Netanyahu: 'Clear Red Line' Will Prevent War in Iran
Prime Minister Binyamin Netanyahu said on Monday that the international community must set a “clear red line” in order to avoid a war over Iran's controversial nuclear program, AFP reported.
“This is a brutal regime that is racing ahead with its nuclear program because it doesn't see a clear red line from the international community,” the report quoted Netanyahu as having said at a meeting with Israeli and U.S. servicemen wounded in conflict.
He added, “And it doesn't see the necessary resolve and determination from the international community. The greater the resolve and the clearer the red line, the less likely we'll have conflict.”
Netanyahu was repeating remarks he made at the weekly Cabinet meeting on Sunday, where he said, “I think that we should speak the truth -- the international community is not drawing a clear red line for Iran and Iran doesn't see determination from the international community to stop its nuclear program.”

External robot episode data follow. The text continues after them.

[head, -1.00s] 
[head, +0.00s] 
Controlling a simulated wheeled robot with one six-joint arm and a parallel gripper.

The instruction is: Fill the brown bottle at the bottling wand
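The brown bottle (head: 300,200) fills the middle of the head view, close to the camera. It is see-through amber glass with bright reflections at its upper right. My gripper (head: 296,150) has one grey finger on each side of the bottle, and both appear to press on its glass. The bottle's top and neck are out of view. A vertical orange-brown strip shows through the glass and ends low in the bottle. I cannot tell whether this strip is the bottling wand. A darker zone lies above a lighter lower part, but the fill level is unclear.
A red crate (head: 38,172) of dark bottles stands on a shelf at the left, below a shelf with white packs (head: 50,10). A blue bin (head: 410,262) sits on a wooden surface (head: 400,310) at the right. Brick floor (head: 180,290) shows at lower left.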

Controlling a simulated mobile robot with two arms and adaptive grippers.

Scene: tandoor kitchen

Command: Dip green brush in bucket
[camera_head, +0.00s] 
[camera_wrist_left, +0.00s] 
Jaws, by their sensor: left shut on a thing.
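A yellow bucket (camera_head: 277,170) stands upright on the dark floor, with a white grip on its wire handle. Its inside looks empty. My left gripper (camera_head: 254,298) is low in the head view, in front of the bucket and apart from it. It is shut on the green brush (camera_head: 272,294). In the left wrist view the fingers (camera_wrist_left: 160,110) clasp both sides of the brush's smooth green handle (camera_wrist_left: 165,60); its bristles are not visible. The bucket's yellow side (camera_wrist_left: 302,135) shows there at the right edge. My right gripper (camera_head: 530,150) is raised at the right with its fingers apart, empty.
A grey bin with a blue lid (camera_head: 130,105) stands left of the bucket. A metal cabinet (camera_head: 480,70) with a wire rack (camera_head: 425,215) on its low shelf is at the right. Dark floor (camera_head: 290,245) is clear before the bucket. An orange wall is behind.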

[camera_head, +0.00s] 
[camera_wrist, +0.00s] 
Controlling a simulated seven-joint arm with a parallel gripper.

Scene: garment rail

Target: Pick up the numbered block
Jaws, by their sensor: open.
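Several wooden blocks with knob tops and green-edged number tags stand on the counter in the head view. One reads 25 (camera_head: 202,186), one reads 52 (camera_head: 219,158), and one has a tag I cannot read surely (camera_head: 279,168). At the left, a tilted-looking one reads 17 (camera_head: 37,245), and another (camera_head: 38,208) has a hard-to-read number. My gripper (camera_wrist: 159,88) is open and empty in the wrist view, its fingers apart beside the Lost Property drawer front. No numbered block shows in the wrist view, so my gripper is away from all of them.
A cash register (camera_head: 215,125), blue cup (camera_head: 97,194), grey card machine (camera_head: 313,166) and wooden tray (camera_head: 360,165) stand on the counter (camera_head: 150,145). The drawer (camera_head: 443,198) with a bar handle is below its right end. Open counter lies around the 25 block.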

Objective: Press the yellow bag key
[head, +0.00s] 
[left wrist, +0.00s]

His remarks on Monday came after a report in the Israeli daily Yediot Aharonot, which said that senior officials in the Obama Administration sent a message to Tehran in the past few days, according to which the U.S. does not intend to join Israel's side if it decides to attack the Iranian nuclear installations on its own.
According to the report, the U.S. sent the message to Iran in order to avoid an Iranian military response that would target U.S. installations in the Gulf region.
The White House later officially denied having held secret talks with Iran over a possible attack by Israel.
“The report is false and completely incorrect,” said White House Spokesman Jay Carney. “And we don't talk about hypotheticals,” he added.
Meanwhile, the New York Times reported on Monday that the U.S. may declare certain "red lines" that would trigger a U.S. attack if crossed by Iran.
The Obama Administration is trying to put pressure on Iran through tightening economic sanctions, placing of missile defense systems in Qatar, and weighing the launching of more cyber-attacks like Stuxnet, the newspaper reported. In addition, the administration is considering "new declarations by President Obama about what might bring about American military action, as well as covert activities that have been previously considered and rejected."